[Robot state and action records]

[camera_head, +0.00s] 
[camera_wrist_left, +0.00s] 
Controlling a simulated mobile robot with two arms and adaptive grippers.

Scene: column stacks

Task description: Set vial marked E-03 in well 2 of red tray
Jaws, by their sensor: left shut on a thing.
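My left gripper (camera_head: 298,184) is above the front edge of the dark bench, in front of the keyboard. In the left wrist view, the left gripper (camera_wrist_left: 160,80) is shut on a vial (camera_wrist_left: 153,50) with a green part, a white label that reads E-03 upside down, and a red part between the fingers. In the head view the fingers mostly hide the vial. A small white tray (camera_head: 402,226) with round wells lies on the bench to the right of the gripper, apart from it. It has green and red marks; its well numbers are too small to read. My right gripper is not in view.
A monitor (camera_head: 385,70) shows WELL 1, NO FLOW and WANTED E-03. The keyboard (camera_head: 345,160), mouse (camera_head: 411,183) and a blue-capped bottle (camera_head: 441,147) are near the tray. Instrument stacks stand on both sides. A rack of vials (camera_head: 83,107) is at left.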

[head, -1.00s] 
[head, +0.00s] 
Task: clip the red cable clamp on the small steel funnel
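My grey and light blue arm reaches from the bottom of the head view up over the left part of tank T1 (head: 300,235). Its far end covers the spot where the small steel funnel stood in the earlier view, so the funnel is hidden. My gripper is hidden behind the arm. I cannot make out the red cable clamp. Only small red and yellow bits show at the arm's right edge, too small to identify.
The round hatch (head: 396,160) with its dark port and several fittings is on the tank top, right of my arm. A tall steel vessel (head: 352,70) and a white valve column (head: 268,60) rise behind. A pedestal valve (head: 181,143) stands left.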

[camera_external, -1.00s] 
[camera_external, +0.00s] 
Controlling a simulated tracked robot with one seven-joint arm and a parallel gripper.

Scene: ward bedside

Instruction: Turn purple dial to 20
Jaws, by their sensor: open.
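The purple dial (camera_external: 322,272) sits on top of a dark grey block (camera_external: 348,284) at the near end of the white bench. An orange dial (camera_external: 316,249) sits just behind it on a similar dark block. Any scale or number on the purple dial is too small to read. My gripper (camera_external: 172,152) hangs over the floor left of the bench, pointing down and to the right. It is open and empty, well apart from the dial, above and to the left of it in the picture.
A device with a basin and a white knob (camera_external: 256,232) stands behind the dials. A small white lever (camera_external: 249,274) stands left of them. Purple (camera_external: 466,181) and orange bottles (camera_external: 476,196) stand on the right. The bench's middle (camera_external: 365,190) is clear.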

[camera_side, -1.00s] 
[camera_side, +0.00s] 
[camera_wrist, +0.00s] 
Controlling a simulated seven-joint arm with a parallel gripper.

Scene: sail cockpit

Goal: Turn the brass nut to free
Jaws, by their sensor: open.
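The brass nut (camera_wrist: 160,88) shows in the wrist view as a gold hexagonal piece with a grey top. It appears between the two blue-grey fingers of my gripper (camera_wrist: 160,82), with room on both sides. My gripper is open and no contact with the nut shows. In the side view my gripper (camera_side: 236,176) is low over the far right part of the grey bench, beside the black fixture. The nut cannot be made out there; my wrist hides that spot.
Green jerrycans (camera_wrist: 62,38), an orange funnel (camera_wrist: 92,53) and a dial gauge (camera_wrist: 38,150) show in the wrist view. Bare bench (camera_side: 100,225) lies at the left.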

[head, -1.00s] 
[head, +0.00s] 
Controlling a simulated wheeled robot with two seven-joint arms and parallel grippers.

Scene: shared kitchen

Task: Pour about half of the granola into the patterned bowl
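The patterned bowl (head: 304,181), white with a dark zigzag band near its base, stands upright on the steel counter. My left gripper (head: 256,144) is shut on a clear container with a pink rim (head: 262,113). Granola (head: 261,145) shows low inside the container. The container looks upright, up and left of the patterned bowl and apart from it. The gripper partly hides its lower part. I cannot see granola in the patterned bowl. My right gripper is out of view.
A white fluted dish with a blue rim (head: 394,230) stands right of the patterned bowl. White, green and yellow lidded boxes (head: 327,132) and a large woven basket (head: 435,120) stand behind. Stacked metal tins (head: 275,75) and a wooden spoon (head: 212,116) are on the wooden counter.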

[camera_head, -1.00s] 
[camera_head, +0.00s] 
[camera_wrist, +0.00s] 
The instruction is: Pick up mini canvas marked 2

* [Exercise objective]
Produce an exact copy of all the records.

* [Solution]
[camera_head, +0.00s] 
[camera_wrist_left, +0.00s] 
Controlling a simulated mobile robot with two arms and adaptive grippers.

Scene: column stacks

Task description: Set vial marked E-03 in well 2 of red tray
Jaws, by their sensor: left shut on a thing.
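My left gripper (camera_head: 298,184) is above the front edge of the dark bench, in front of the keyboard. In the left wrist view, the left gripper (camera_wrist_left: 160,80) is shut on a vial (camera_wrist_left: 153,50) with a green part, a white label that reads E-03 upside down, and a red part between the fingers. In the head view the fingers mostly hide the vial. A small white tray (camera_head: 402,226) with round wells lies on the bench to the right of the gripper, apart from it. It has green and red marks; its well numbers are too small to read. My right gripper is not in view.
A monitor (camera_head: 385,70) shows WELL 1, NO FLOW and WANTED E-03. The keyboard (camera_head: 345,160), mouse (camera_head: 411,183) and a blue-capped bottle (camera_head: 441,147) are near the tray. Instrument stacks stand on both sides. A rack of vials (camera_head: 83,107) is at left.

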[head, -1.00s] 
[head, +0.00s] 
Task: clip the red cable clamp on the small steel funnel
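My grey and light blue arm reaches from the bottom of the head view up over the left part of tank T1 (head: 300,235). Its far end covers the spot where the small steel funnel stood in the earlier view, so the funnel is hidden. My gripper is hidden behind the arm. I cannot make out the red cable clamp. Only small red and yellow bits show at the arm's right edge, too small to identify.
The round hatch (head: 396,160) with its dark port and several fittings is on the tank top, right of my arm. A tall steel vessel (head: 352,70) and a white valve column (head: 268,60) rise behind. A pedestal valve (head: 181,143) stands left.

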[camera_external, -1.00s] 
[camera_external, +0.00s] 
Controlling a simulated tracked robot with one seven-joint arm and a parallel gripper.

Scene: ward bedside

Instruction: Turn purple dial to 20
Jaws, by their sensor: open.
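The purple dial (camera_external: 322,272) sits on top of a dark grey block (camera_external: 348,284) at the near end of the white bench. An orange dial (camera_external: 316,249) sits just behind it on a similar dark block. Any scale or number on the purple dial is too small to read. My gripper (camera_external: 172,152) hangs over the floor left of the bench, pointing down and to the right. It is open and empty, well apart from the dial, above and to the left of it in the picture.
A device with a basin and a white knob (camera_external: 256,232) stands behind the dials. A small white lever (camera_external: 249,274) stands left of them. Purple (camera_external: 466,181) and orange bottles (camera_external: 476,196) stand on the right. The bench's middle (camera_external: 365,190) is clear.

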[camera_side, -1.00s] 
[camera_side, +0.00s] 
[camera_wrist, +0.00s] 
Controlling a simulated seven-joint arm with a parallel gripper.

Scene: sail cockpit

Goal: Turn the brass nut to free
Jaws, by their sensor: open.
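The brass nut (camera_wrist: 160,88) shows in the wrist view as a gold hexagonal piece with a grey top. It appears between the two blue-grey fingers of my gripper (camera_wrist: 160,82), with room on both sides. My gripper is open and no contact with the nut shows. In the side view my gripper (camera_side: 236,176) is low over the far right part of the grey bench, beside the black fixture. The nut cannot be made out there; my wrist hides that spot.
Green jerrycans (camera_wrist: 62,38), an orange funnel (camera_wrist: 92,53) and a dial gauge (camera_wrist: 38,150) show in the wrist view. Bare bench (camera_side: 100,225) lies at the left.

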[head, -1.00s] 
[head, +0.00s] 
Controlling a simulated wheeled robot with two seven-joint arms and parallel grippers.

Scene: shared kitchen

Task: Pour about half of the granola into the patterned bowl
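The patterned bowl (head: 304,181), white with a dark zigzag band near its base, stands upright on the steel counter. My left gripper (head: 256,144) is shut on a clear container with a pink rim (head: 262,113). Granola (head: 261,145) shows low inside the container. The container looks upright, up and left of the patterned bowl and apart from it. The gripper partly hides its lower part. I cannot see granola in the patterned bowl. My right gripper is out of view.
A white fluted dish with a blue rim (head: 394,230) stands right of the patterned bowl. White, green and yellow lidded boxes (head: 327,132) and a large woven basket (head: 435,120) stand behind. Stacked metal tins (head: 275,75) and a wooden spoon (head: 212,116) are on the wooden counter.

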[camera_head, -1.00s] 
[camera_head, +0.00s] 
[camera_wrist, +0.00s] 
The instruction is: Pick up mini canvas marked 2

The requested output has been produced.